The most basic approach to this problem doesn't use a bridge rectifer at all but relies on a zener diode current limited by a dropper capacitor: -
The voltage across the zener can be regarded as a square wave with a positive peak at Vz and a negative peak at -0.6V. Using a conventional diode and smoothing capacitor after the zener can give a fairly smooth DC voltage of Vz - 0.7 volts: -
Smoothness is subjective of course and ultimately it depends on the smoothing capacitor value and how much current is taken by the load. You could use a 7.5 volt zener and, on the smoothed output, use an LDO regulator to give a pretty good 5V (if you really need a low ripple supply). I've used the above (without a regulator) to power a microphone, a bit of logic and a triac - it was a sound activated light built into a wall light switch. Ripple wasn't a big deal AND space was limited of course. I used a 5V6 zener as shown.
The resistor in series with the capacitor is there to prevent big surge currents should the circuit be connected to the AC at the peak of the sinewave.
This "full-wave method appears to get used quite often: -
The main idea is the same as the "bridgeless version in that the 2.2uF "drops" the AC voltage without dissipating heat. A zener diode than clamps that voltage. In this design it clamps at 6.2 volts.

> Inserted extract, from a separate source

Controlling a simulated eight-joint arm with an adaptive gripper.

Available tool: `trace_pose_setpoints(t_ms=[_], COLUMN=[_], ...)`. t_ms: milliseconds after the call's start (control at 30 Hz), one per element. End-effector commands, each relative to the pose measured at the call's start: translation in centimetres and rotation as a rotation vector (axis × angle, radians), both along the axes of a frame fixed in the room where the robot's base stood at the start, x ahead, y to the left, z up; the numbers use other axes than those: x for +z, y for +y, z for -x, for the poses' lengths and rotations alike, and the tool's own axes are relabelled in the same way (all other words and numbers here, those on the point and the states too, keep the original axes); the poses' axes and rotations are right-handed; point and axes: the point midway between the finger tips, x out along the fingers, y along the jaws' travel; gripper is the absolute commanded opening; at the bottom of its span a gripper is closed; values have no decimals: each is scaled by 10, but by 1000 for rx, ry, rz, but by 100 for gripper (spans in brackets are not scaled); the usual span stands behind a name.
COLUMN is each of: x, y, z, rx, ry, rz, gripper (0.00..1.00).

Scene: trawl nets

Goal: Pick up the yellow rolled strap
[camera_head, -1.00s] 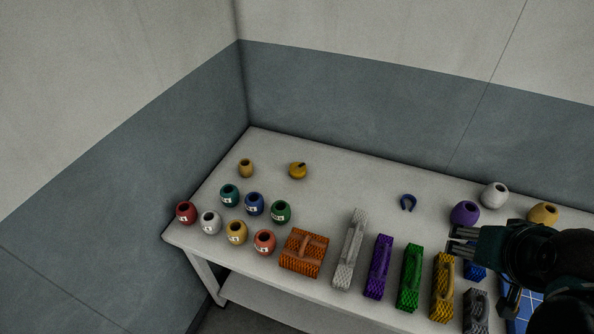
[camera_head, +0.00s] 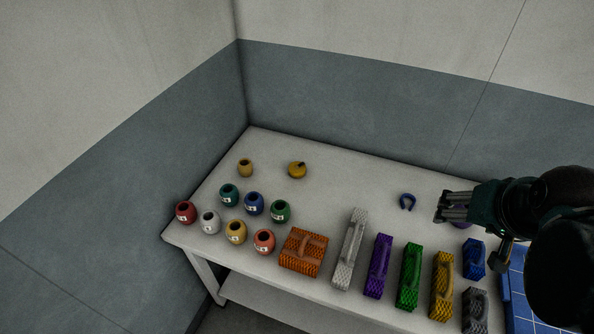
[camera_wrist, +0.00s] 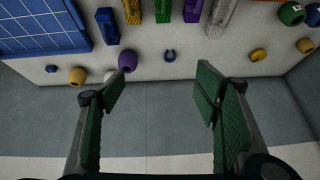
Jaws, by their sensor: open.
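The yellow rolled strap (camera_head: 297,170) is a small yellow roll with a dark spot on top, lying on the back left part of the table. It also shows in the wrist view (camera_wrist: 258,55), at the upper right. My gripper (camera_head: 444,206) is over the right part of the table in the head view, well to the right of the strap, and points left. In the wrist view my gripper (camera_wrist: 160,88) has its two green-padded fingers wide apart with nothing between them.
A blue horseshoe-shaped piece (camera_head: 408,202) lies between strap and gripper. Several numbered pots (camera_head: 254,204) stand at the left, with a tan pot (camera_head: 246,168) beside the strap. Several net bundles (camera_head: 379,266) line the front edge. The table (camera_head: 345,188) is clear right of the strap.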

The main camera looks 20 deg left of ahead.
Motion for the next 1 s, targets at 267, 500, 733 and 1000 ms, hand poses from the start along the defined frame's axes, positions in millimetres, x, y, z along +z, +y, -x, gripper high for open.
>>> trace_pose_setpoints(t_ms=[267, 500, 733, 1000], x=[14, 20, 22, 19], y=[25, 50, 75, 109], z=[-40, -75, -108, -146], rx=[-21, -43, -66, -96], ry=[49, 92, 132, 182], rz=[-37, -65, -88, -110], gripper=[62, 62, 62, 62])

It might be worth simulating it to see if the 1000 uF can be reduced in size. I would also consider putting the 100 ohm resistor on the AC side of the bridge and maybe even try this one: -
There are quite a few on-line HERE. BTW, the main problem with your design is that the 2N5550 is only rated at 140V max and it inefficiently drops all the voltage and even at 2mA collector current the average voltage across the transistor might be 200 volts and this means 0.4 watts of heat. Capacitor droppers don't have this problem.